Though I don't think anything could top this, the baby poussin tikka masala was a strong contender. An elevated, upmarket twist on the classic dish, the bird was juicy and tender, plus came in a delicate yet aromatic coating. We also enjoyed munching on dahl makhani, pilau rice and a beautifully buttery naan on the side of this.
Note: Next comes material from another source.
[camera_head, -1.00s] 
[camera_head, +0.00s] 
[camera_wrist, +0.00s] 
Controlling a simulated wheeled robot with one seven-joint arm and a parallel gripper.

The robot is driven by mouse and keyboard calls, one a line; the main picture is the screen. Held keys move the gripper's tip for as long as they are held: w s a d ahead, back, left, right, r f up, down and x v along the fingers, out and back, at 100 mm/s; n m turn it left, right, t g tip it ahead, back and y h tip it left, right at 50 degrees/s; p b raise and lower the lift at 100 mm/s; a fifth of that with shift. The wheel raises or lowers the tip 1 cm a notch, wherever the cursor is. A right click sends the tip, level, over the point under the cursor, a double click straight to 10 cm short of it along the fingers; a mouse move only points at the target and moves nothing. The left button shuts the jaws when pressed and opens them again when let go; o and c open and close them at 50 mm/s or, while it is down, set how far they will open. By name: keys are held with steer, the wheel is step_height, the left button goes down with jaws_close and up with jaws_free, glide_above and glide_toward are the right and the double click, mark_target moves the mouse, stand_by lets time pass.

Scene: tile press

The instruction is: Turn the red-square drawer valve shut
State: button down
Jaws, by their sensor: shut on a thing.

To finish, we were given a couple of eye-catching desserts. The Madagascan vanilla rasmalai was soft and sweet, almost like an ice cream, with a delightfully chewy base. At the same time, we scoffed down a couple of petite fours, one of which was a chocolatey, almond-flavoured cornflake cake. The other? It tasted similar to a doughnut, but came in the shape of a delicate snowflake, topped with a purple raspberry gel. Finally, our tastebuds were treated to a couple of marvellous fig jelly sweets that resembled autumnal leaves that have just fallen from a tree.
The DesignMyNight Digest
I could not fault my visit to Benares. From the exceptional and attentive service through to the laid-back yet classy atmosphere, there's a lot to love. And that's before I've even got to the food. It's not just that every single dish was delicious, but they were also ingeniously creative - with upmarket spins on classic dishes and uniquely presented plates.
💰 The damage: £295 for the tasting menu for two, plus a bottle of wine.
📍 The location: 12a Berkeley Square, Mayfair, W1J 6BS.
👌 Perfect for: Unique date nights and celebratory feasts.
⭐ Need to know: You can snap up a shorter lunch tasting menu for £68.